▶ _Stated problem_:
Using the listing below, extract each line that has the word "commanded" in it.

+++

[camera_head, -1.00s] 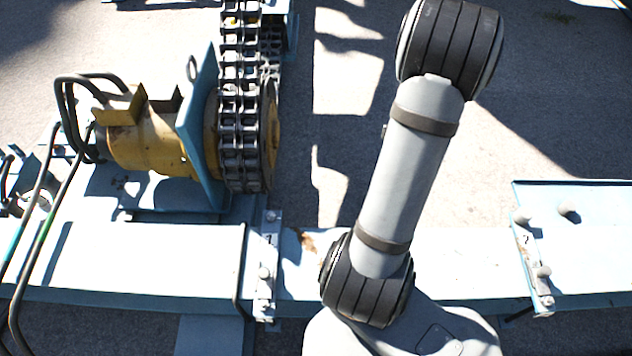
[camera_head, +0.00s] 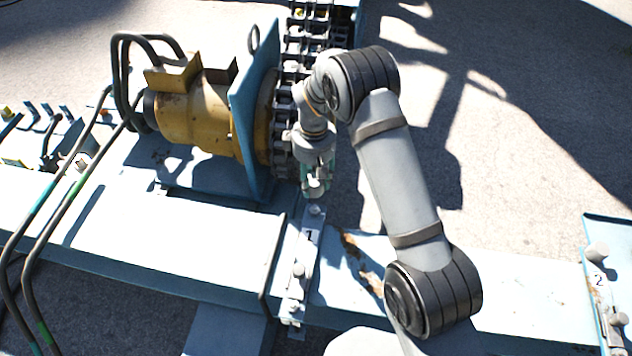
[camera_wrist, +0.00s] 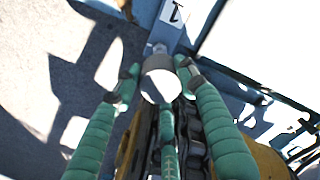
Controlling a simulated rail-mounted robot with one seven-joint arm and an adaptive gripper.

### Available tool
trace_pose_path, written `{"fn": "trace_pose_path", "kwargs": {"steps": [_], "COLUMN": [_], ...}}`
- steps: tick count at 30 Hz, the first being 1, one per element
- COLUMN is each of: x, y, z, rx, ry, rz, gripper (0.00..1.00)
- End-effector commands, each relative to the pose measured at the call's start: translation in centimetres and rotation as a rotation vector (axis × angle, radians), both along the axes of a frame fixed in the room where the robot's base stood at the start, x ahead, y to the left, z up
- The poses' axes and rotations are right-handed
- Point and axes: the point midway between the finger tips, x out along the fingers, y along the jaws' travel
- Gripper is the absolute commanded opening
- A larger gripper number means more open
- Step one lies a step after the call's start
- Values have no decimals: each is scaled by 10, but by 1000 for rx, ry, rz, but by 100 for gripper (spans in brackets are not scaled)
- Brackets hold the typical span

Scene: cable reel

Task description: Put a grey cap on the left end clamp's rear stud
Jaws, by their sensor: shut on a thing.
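My gripper (camera_head: 316,184) has teal fingers and points down just behind the rear end of the left end clamp (camera_head: 307,248), a pale plate marked 1. In the wrist view my gripper (camera_wrist: 157,84) is shut on a round grey cap (camera_wrist: 161,79), its pale flat face towards the camera. The clamp's rear stud (camera_head: 314,210) stands just in front of the fingertips in the head view. In the wrist view the stud (camera_wrist: 158,48) shows just past the cap's edge, beside the number plate. I cannot tell whether cap and stud touch.
A yellow motor (camera_head: 198,118) with a blue flange plate (camera_head: 255,115) and a heavy chain (camera_head: 290,75) stand close behind and left of my gripper. A second clamp (camera_head: 604,300), marked 2, is at the far right. Black hoses (camera_head: 75,170) cross the left side.

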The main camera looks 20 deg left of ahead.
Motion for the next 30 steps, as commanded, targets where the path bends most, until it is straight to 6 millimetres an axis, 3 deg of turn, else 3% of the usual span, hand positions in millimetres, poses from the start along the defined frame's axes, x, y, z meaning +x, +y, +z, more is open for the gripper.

+++

▶ _Exercise result_:
- Gripper is the absolute commanded opening
Motion for the next 30 steps, as commanded, targets where the path bends most, until it is straight to 6 millimetres an axis, 3 deg of turn, else 3% of the usual span, hand positions in millimetres, poses from the start along the defined frame's axes, x, y, z meaning +x, +y, +z, more is open for the gripper.

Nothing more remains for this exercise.